> _EXERCISE TASK_: The line containing "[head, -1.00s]" marks where to begin; quote it and every line after it through the end of the data, exactly as written.

> _RECORDED DATA_:
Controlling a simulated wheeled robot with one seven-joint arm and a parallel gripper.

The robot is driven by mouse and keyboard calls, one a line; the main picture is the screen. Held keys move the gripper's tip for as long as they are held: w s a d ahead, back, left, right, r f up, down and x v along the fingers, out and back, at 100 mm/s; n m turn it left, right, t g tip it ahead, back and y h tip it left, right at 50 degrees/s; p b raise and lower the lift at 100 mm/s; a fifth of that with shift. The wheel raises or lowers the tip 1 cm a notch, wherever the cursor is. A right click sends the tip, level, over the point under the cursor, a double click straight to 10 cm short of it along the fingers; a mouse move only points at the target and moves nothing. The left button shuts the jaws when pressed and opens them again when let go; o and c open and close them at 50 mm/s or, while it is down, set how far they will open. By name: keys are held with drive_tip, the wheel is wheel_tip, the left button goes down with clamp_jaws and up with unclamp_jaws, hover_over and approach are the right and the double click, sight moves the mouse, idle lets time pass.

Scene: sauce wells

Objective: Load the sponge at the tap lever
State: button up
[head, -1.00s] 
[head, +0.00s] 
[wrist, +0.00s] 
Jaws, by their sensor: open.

> _SOLUTION TO THIS PROBLEM_:
[head, -1.00s] 
[head, +0.00s] 
[wrist, +0.00s] 
Jaws, by their sensor: open.

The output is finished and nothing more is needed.